With the NBA playoffs heating up, it’s worth remembering Tim Duncan — the five-time champion who didn’t win with flash, but with fundamentals. His quiet, relentless consistency earned him the nickname The Big Fundamental — and in business, that approach still wins.
In this piece, we look at three areas where getting the basics right drives real results:
1. Weekly Cost Reviews
Waiting for month-end to analyze costs means you’re reacting late. Reviewing major cost drivers weekly doesn’t just improve decision-making — it makes month-end a non-event.
2. Fewer, Clear KPIs
A margin improvement project in supply chain started not with a new tool, but with reducing 100+ KPIs down to 15 meaningful ones. The secret? Weekly rhythm, shared ownership, and clarity over complexity.

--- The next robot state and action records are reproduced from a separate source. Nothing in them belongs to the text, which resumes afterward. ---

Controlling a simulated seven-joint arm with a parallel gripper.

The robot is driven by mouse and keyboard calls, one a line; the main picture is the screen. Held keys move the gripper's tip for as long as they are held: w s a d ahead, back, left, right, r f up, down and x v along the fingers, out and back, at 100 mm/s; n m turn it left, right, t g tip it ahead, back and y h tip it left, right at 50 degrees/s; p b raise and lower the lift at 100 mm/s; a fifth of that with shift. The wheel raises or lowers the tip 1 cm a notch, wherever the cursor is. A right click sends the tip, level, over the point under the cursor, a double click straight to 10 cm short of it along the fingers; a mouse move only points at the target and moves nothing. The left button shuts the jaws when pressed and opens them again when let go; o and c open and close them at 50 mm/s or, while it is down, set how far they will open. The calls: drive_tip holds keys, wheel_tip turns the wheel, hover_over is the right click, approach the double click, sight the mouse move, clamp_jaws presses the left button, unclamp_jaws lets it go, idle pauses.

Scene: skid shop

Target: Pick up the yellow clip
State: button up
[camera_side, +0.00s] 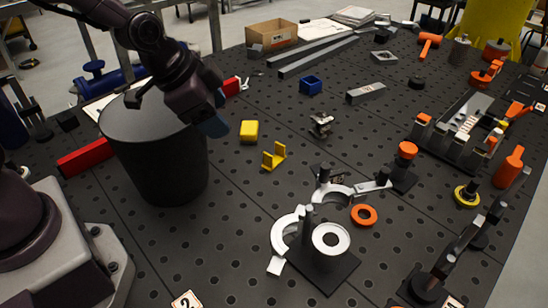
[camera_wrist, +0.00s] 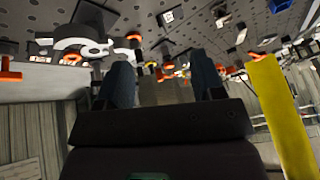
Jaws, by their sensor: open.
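The yellow clip (camera_side: 273,156), a small L-shaped or U-shaped piece with an upright tab, stands on the dark perforated table in the side view. A yellow block (camera_side: 249,131) lies just behind and left of it. My gripper (camera_side: 214,127) hangs to the left of both, apart from them, beside the rim of a black bin. Its dark blue fingers also show in the wrist view (camera_wrist: 164,78), spread apart with nothing held between them. I cannot make out the clip in the wrist view.
The tall black bin (camera_side: 153,150) stands close under my arm. A red bar (camera_side: 86,157) lies left of it. A blue box (camera_side: 311,84) and a small metal clamp (camera_side: 321,125) stand beyond the clip. A ring fixture (camera_side: 331,238) stands in front. Table around the clip is clear.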

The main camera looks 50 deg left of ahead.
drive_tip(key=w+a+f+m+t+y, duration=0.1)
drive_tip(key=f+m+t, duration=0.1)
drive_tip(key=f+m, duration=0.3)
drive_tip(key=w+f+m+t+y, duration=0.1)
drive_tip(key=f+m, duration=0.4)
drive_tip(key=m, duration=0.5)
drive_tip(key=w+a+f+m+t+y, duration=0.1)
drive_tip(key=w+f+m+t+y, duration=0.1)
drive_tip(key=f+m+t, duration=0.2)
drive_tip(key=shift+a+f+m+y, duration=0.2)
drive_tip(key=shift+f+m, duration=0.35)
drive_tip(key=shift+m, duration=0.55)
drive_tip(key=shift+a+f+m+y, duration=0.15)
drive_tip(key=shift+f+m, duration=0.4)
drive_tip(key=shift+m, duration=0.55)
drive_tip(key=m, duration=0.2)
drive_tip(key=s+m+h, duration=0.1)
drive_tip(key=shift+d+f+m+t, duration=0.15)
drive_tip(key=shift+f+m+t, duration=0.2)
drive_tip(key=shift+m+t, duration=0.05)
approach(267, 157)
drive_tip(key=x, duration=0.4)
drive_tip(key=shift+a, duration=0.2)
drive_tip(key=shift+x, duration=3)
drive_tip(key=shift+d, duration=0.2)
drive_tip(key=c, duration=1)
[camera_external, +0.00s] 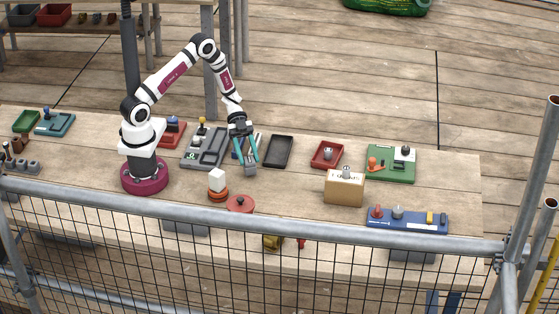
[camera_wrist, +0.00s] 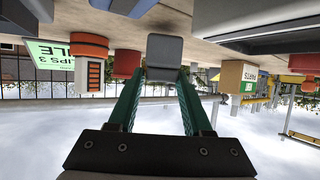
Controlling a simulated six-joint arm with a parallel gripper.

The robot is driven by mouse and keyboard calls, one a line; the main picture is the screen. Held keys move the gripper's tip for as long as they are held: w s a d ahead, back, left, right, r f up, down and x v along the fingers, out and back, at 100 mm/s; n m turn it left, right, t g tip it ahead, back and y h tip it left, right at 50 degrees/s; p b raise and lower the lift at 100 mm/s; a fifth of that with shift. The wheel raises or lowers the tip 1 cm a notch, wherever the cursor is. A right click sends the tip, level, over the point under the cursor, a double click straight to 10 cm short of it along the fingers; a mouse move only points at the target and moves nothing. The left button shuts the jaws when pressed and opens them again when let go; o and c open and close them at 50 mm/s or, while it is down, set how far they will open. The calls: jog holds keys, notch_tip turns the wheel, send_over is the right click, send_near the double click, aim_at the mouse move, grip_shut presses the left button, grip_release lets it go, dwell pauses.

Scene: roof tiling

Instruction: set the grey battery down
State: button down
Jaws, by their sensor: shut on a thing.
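My gripper (camera_external: 245,155) is above the middle of the table (camera_external: 300,198), its teal fingers pointing down. It is shut on the grey battery (camera_external: 251,169), which hangs at the fingertips. In the wrist view the grey battery (camera_wrist: 164,50) sits between the ends of the two green fingers of my gripper (camera_wrist: 162,76), and the scene appears upside down. I cannot tell whether the battery touches the table.
A dark tray (camera_external: 279,151) lies right of my gripper, a grey panel (camera_external: 205,149) left. A white-topped stack (camera_external: 217,184) and a red disc (camera_external: 240,204) lie in front. A red tray (camera_external: 327,154) and cardboard box (camera_external: 344,189) stand further right. A scaffold rail (camera_external: 290,226) crosses the front.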

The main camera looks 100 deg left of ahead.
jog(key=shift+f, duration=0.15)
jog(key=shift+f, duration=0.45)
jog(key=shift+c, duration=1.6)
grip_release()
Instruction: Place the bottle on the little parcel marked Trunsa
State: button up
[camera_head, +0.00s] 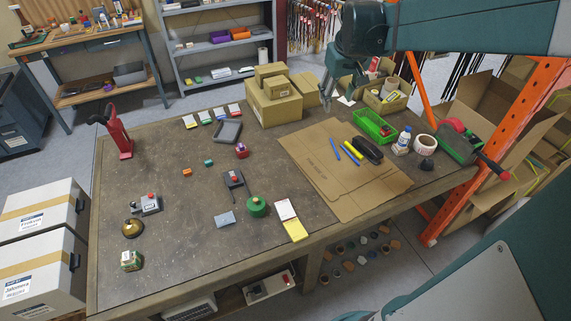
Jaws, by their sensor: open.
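A white bottle (402,142) with a blue cap stands upright toward the right end of the table, beside a tape roll. Cardboard parcels are stacked at the back of the table: a large one (272,108) below, with smaller ones on it, including a small top parcel (270,71). I cannot read a Trunsa marking on any of them. My gripper (326,98) hangs from the arm at the table's back, just right of the stack and left of the bottle. It is open, with nothing seen in it.
A green crate (374,126) and tape roll (425,144) stand near the bottle. A flat cardboard sheet (325,185) bears markers and a black case (367,149). An open box (386,95) stands behind the crate. The left-middle tabletop (150,165) has free room.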

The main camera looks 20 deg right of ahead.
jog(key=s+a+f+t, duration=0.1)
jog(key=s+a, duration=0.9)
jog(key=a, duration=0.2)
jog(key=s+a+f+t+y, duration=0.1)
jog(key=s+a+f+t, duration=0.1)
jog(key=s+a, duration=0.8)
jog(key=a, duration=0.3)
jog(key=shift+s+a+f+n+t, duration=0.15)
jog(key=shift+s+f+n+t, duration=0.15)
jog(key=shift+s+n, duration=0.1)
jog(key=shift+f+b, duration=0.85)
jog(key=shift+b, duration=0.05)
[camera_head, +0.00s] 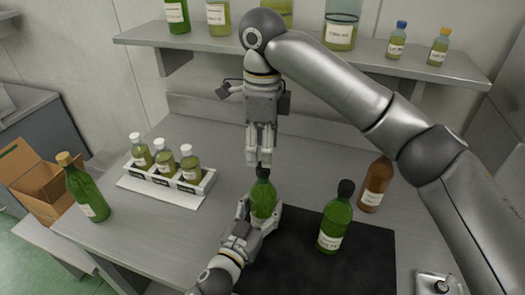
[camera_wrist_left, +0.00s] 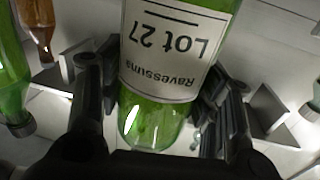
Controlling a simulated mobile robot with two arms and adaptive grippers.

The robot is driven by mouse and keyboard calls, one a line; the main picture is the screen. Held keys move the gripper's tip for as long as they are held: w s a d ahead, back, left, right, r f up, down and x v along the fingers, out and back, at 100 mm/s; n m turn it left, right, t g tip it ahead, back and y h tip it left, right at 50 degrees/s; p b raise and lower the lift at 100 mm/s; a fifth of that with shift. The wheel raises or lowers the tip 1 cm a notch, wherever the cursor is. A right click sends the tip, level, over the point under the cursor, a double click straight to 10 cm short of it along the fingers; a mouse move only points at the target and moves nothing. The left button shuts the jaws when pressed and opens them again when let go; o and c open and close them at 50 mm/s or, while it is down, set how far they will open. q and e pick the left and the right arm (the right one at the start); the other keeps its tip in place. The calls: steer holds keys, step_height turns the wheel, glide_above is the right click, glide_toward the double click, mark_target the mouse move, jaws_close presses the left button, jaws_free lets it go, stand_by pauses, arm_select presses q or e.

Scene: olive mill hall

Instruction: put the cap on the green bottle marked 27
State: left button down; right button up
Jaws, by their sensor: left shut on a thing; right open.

3. Balance Sheet Discipline — Even for Small Business
Good governance around inventory, AR/AP, and cash isn’t optional. Forecasts don’t need to be perfect — but they must exist. Most small businesses struggle not with growth, but with visibility.
We also touch on two key principles:
- Operating rhythm beats operating systems: Tools don’t fix broken habits.
- Forecasts are for action, not accuracy: A usable forecast beats a perfect one no one trusts.
🏆 In sport and in business, it’s the fundamentals that create the edge.